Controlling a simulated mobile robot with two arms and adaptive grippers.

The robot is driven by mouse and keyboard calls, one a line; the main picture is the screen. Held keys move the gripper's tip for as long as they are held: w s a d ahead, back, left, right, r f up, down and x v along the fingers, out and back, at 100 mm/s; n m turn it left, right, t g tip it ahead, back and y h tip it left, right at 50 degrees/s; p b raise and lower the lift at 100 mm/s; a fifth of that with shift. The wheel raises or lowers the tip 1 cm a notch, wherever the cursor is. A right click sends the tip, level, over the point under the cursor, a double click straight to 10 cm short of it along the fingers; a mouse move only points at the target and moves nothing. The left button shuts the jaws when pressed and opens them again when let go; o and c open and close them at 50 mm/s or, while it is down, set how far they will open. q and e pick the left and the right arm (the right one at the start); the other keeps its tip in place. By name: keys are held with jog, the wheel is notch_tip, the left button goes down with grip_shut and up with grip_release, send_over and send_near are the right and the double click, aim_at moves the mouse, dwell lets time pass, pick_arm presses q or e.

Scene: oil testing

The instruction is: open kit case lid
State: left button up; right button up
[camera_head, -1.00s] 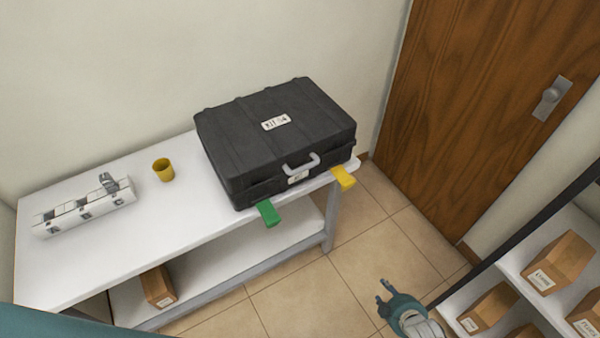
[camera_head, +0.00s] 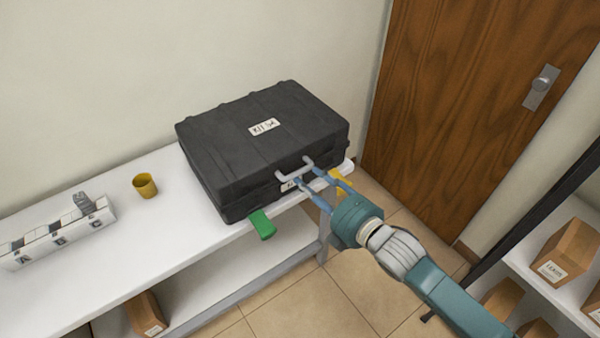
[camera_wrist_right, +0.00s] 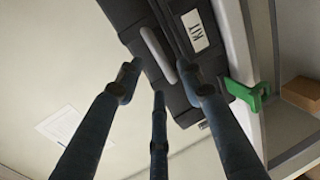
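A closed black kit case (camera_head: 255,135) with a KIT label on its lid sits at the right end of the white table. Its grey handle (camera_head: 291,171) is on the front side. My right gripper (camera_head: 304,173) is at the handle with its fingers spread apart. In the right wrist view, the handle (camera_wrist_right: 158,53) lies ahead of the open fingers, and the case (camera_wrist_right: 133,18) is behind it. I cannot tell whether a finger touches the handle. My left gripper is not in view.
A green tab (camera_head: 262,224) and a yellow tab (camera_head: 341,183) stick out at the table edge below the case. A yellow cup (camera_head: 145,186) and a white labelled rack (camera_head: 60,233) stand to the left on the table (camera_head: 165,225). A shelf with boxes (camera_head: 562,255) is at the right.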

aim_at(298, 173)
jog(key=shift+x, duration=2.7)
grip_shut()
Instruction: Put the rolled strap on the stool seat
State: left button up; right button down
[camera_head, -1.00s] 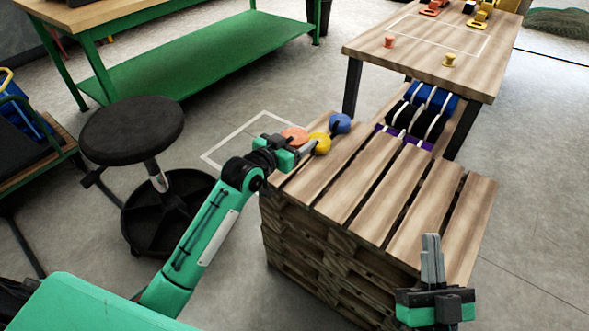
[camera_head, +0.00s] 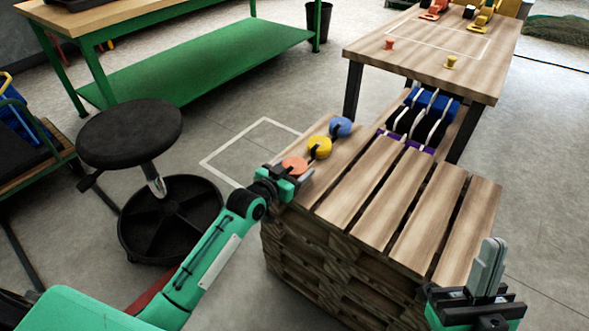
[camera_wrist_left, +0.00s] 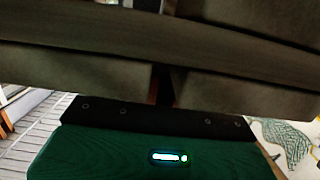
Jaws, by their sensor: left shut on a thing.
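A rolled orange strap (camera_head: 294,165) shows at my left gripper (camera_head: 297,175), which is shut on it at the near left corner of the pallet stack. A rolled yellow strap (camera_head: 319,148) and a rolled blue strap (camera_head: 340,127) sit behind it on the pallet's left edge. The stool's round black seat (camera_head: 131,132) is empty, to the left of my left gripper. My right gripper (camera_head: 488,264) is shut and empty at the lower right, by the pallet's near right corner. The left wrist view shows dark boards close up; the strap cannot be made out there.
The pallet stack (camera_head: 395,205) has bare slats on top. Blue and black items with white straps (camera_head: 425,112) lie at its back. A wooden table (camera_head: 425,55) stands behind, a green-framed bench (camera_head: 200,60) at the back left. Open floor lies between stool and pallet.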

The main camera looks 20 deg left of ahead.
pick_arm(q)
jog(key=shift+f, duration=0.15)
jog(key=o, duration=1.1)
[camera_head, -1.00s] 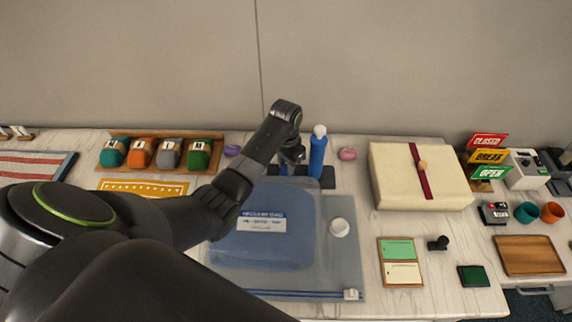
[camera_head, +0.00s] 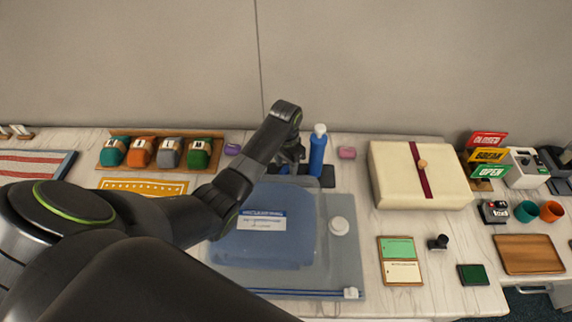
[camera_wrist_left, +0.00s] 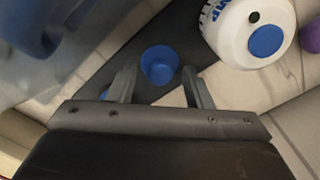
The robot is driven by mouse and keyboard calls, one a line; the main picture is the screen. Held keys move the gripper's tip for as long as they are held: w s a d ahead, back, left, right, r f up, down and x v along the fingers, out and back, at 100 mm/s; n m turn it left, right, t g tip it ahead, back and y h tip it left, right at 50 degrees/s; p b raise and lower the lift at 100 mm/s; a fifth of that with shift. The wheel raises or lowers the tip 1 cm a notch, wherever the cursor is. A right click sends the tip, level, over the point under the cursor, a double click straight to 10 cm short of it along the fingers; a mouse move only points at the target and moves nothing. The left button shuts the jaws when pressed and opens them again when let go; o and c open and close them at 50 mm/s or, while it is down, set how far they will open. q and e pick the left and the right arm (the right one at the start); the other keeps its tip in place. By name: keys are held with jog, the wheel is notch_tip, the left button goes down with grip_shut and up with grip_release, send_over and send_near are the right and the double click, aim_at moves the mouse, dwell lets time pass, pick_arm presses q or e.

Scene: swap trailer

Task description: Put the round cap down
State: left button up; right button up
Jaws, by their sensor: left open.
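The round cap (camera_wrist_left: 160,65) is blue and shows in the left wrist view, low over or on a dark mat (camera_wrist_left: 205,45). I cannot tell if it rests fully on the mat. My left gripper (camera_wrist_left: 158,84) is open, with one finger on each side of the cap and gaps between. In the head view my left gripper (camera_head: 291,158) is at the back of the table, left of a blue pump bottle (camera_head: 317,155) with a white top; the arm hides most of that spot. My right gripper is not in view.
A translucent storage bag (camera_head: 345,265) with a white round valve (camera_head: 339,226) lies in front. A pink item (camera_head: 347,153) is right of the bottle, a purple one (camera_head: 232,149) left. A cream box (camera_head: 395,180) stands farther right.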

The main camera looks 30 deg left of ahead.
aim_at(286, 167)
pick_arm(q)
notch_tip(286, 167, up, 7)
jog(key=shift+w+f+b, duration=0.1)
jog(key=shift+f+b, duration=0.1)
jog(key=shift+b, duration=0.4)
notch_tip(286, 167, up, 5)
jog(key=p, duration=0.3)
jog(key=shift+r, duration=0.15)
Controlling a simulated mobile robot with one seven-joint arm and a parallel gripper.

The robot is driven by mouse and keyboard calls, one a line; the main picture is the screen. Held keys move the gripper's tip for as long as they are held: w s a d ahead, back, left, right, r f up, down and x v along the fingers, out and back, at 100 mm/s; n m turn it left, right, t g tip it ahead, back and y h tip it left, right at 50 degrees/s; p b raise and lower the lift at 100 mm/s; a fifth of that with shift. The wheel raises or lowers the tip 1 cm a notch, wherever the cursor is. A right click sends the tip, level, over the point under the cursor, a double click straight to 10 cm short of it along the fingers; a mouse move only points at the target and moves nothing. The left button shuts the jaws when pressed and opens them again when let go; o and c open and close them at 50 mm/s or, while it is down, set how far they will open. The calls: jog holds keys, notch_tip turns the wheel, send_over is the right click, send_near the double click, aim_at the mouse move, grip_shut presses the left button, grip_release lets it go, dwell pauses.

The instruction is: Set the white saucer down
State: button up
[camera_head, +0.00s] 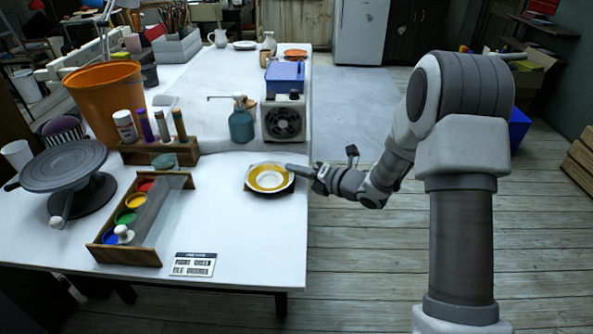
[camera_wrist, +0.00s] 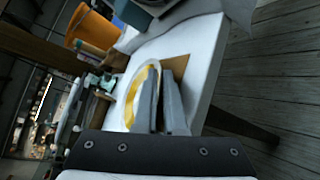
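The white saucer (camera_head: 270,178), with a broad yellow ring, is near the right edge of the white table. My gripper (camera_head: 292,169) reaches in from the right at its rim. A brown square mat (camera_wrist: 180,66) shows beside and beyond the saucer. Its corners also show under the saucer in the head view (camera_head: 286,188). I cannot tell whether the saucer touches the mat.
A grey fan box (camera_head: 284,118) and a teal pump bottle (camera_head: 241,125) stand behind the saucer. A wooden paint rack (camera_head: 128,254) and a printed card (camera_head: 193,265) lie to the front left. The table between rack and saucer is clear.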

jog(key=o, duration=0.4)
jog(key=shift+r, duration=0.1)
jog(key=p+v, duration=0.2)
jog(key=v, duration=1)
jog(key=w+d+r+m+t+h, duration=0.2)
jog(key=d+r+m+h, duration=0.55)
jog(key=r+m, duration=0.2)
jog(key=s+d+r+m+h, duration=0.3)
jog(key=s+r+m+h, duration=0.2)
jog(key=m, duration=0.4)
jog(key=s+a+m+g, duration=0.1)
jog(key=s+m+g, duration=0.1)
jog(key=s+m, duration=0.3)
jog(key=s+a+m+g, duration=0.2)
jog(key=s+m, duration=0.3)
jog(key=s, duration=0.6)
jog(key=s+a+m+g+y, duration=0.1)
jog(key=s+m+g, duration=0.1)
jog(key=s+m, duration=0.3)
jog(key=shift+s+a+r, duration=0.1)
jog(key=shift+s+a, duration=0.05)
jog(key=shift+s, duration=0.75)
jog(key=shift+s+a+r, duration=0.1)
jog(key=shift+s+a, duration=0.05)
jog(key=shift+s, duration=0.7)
==
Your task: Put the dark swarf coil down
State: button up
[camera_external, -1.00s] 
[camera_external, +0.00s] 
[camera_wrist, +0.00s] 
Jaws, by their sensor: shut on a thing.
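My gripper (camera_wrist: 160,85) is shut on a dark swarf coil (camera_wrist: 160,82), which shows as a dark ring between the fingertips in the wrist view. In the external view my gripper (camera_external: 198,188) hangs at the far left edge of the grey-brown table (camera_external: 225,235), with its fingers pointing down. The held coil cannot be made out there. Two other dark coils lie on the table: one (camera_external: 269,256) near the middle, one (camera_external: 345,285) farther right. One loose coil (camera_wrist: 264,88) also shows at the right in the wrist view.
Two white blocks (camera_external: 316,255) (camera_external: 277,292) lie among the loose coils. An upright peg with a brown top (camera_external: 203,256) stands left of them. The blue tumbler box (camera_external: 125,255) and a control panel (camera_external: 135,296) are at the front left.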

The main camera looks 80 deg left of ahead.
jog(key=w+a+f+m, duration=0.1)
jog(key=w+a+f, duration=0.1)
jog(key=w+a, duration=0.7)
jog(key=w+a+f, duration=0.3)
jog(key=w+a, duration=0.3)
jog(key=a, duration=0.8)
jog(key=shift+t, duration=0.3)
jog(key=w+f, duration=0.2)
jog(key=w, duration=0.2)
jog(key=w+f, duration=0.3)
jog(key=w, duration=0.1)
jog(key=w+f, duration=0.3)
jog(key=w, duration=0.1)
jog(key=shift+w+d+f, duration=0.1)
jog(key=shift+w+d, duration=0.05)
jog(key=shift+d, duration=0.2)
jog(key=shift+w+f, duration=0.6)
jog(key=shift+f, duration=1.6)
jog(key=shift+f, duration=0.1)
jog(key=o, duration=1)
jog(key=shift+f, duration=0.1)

--- EXERCISE AIM ---
All lines of the data above that include the word "mobile" must be shown.

--- EXERCISE OUTPUT ---
Controlling a simulated mobile robot with two arms and adaptive grippers.
Controlling a simulated mobile robot with one seven-joint arm and a parallel gripper.

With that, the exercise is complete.